See http://www.cpearson.com/excel/colors.aspx for details and ideas. Then
the mean and SD might be computed by the following array-entered formulas
(press ctrl+shift+Enter instead of just Enter):

=AVERAGE(IF(MYCOLOR(A1:L100)=0,A1:L100))
=STDEV(IF(MYCOLOR(A1:L100)=0,A1:L100))

Although I believe the __elimination__ of outliers (in contrast to their
__identification__) should be a manual procedure, you could implement the
iterative process in a macro.

Some unsolicited comments....

"jimbo" wrote:
I have 12 data points representing 12 months of data for
each of 100 people. I'm looking for outliers.

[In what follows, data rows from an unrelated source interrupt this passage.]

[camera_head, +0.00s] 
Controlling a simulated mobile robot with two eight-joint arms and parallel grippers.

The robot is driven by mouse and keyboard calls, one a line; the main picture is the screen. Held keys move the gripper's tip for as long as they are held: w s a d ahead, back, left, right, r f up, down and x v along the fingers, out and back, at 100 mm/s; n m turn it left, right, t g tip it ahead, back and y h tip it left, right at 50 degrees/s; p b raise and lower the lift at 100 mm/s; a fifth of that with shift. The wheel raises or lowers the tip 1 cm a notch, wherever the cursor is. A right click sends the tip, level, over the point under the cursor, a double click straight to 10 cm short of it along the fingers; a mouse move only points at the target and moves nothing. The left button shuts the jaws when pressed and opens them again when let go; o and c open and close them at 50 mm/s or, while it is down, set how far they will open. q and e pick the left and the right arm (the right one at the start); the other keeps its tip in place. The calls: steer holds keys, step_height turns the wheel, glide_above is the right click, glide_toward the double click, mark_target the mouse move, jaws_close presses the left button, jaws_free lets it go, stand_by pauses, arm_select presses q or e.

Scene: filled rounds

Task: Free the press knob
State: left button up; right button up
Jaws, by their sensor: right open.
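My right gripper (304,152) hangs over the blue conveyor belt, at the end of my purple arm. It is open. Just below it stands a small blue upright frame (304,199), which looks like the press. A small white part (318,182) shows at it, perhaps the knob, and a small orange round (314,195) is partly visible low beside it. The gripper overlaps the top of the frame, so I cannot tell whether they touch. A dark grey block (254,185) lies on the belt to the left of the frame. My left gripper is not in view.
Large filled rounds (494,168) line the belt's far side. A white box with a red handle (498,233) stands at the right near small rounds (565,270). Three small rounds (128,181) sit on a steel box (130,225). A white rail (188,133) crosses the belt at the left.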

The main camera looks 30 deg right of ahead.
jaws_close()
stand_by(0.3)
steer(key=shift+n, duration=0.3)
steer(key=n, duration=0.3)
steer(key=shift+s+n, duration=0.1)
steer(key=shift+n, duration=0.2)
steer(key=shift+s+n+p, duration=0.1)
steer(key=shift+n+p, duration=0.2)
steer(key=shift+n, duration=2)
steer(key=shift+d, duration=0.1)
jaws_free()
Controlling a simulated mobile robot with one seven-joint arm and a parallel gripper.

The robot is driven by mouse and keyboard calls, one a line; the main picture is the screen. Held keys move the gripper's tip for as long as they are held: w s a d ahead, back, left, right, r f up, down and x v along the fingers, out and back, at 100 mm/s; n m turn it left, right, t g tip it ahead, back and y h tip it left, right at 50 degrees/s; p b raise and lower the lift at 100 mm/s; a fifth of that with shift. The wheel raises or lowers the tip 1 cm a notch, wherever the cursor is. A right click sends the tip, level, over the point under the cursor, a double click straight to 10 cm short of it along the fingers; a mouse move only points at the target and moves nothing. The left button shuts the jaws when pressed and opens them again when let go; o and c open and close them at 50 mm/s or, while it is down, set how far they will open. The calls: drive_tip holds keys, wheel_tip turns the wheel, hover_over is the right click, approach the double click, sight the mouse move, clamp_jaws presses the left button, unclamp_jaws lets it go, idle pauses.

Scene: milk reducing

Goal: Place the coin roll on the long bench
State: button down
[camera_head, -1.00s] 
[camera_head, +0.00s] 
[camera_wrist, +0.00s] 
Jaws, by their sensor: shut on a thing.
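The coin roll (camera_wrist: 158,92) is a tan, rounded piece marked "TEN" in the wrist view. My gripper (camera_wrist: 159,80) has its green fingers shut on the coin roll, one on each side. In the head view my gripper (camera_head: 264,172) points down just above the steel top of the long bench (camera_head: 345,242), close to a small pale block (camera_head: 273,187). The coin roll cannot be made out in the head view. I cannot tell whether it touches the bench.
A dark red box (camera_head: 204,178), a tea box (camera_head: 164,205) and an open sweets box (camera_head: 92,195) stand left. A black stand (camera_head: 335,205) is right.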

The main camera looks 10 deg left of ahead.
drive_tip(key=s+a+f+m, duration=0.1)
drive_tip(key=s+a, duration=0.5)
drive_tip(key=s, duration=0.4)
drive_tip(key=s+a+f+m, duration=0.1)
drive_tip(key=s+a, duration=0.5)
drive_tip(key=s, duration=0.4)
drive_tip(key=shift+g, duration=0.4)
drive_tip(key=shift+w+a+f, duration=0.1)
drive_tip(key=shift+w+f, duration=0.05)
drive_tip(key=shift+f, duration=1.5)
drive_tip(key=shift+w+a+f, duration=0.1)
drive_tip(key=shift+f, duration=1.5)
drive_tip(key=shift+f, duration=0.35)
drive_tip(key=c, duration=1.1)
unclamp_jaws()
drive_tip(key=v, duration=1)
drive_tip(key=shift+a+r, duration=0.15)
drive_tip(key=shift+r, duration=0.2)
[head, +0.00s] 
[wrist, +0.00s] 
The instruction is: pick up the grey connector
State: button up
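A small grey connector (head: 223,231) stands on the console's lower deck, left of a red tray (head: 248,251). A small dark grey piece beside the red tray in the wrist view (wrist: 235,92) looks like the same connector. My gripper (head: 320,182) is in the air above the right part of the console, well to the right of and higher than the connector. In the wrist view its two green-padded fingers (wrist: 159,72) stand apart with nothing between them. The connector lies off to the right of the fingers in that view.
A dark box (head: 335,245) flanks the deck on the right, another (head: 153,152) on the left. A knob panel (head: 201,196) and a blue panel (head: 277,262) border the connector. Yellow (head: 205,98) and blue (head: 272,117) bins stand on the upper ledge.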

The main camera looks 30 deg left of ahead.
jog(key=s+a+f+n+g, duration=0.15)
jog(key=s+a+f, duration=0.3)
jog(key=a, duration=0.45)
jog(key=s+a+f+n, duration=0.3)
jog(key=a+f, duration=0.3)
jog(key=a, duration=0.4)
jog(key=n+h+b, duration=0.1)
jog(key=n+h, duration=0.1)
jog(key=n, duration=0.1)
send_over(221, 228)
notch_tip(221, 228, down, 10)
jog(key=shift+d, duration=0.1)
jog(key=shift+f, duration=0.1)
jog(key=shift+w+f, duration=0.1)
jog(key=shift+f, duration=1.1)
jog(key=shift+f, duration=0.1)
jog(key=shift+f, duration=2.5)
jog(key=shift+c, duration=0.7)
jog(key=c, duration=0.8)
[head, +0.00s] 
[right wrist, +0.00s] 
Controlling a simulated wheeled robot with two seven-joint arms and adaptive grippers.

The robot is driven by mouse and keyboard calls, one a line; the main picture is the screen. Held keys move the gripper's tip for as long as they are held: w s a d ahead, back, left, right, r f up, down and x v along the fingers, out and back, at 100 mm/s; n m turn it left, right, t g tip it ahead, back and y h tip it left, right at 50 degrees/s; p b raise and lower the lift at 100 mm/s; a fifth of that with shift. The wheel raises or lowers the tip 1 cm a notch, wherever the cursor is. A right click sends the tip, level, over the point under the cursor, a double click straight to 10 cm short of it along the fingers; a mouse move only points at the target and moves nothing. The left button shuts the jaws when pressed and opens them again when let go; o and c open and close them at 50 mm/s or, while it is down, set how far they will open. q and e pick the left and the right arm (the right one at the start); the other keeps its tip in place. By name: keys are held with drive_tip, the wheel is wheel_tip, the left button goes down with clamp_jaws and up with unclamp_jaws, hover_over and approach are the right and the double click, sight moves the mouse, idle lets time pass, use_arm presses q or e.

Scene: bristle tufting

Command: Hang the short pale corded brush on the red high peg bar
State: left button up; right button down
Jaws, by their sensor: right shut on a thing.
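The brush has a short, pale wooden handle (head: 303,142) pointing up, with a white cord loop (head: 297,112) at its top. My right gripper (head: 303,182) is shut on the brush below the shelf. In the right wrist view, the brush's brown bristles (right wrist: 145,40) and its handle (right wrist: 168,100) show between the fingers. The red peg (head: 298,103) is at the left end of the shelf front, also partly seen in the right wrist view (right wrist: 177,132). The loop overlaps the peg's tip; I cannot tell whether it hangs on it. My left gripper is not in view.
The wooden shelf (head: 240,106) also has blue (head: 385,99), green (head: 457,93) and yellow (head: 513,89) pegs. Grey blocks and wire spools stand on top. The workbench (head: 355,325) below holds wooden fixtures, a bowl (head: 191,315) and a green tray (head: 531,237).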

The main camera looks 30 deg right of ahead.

So I set
up a high z score, max-mean/SD, and a low z, mean-min/SD.
When I look at my table, my z scores look low; I see clear
outliers that have a reletively low z.

Using the z-score to identify outliers is appropriate if the data are
normally distributed, or if you have good reason to believe a large
population of data would be.

Otherwise, you might consider alternative criteria, such as the
interquartile range (IQR).

In any case, "12 data points" is not much data for computing statistics and
identifying outliers. I hope you mean that the mean and SD are based on
1200 data points, which you might group by month for presentation.